5. Subsidies are available. Health-insurance premiums might be higher for some people, but not everyone under the Affordable Care Act. Employees making up to 400% of the poverty level can qualify for government subsidies on their insurance, but only if insurance is not provided by their employer. As a result, employers might well want to step back and let employees seek subsidies.

6. Individual plans tend to be cheaper. Individual plans can be 20% to 30% less costly than comparable group plans. If you think you're obligated to provide health insurance because it's the least expensive option for your employees, that is not the case.

7. Young employees don't want it. Since young adults can stay on their parents' insurance plans until age 26, many choose to hang on, even if their own job offers insurance. Those who have no insurance may not feel the deterrent of paying 1% of their taxable income (or $95 per person) as a penalty is enough to persuade them to pay a monthly insurance premium.

8. No need to tie up a key employee. Health-insurance administration can be such a nightmare that you must divert a key employee from his main task, which means less work is getting done.

9. More cash for employees. One way employers can still be involved in providing insurance to their employees is by encouraging them to get their own insurance and then increasing their pay by some amount to help offset the cost of paying their own way on the exchange. While there are some technical nuances to this concept, it does appear to be the emerging trend.

10. Exchanges allow options. Some top consultants offer individual private exchanges, which are technology platforms that can be used to search, compare and ultimately purchase the plan that is best suited to fit an employee's individual needs. An employee can search multiple carriers and plans at once. He or she can also search by deductible, price, network and other plan specifics. With a private individual exchange, a person can select a plan that is specifically tailored to his needs and ability to pay, rather than paying a high price for one offered by his employer.

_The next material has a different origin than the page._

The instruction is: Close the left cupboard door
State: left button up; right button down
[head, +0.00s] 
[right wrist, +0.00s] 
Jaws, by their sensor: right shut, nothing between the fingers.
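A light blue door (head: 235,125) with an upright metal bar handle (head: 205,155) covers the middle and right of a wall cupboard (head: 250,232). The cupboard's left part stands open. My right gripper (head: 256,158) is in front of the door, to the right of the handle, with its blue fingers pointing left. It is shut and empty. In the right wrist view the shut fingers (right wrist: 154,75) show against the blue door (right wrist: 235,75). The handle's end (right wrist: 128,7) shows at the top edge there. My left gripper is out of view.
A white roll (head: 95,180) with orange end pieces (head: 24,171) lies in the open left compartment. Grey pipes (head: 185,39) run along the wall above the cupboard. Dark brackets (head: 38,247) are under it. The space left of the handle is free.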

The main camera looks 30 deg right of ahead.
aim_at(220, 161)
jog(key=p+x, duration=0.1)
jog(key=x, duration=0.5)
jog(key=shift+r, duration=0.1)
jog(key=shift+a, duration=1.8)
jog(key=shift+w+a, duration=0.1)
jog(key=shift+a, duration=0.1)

While all of the above may be incentives for small businesses to discontinue their plans, employers still should consider the consequences. For instance, employer-sponsored health plans still serve as an effective recruiting perk in a competitive marketplace. And some employers may find an insignificant cost savings between subsidizing employees who find their own health plans versus offering a company plan. The best option is the one that works best for your company. The key, however, is understanding every option.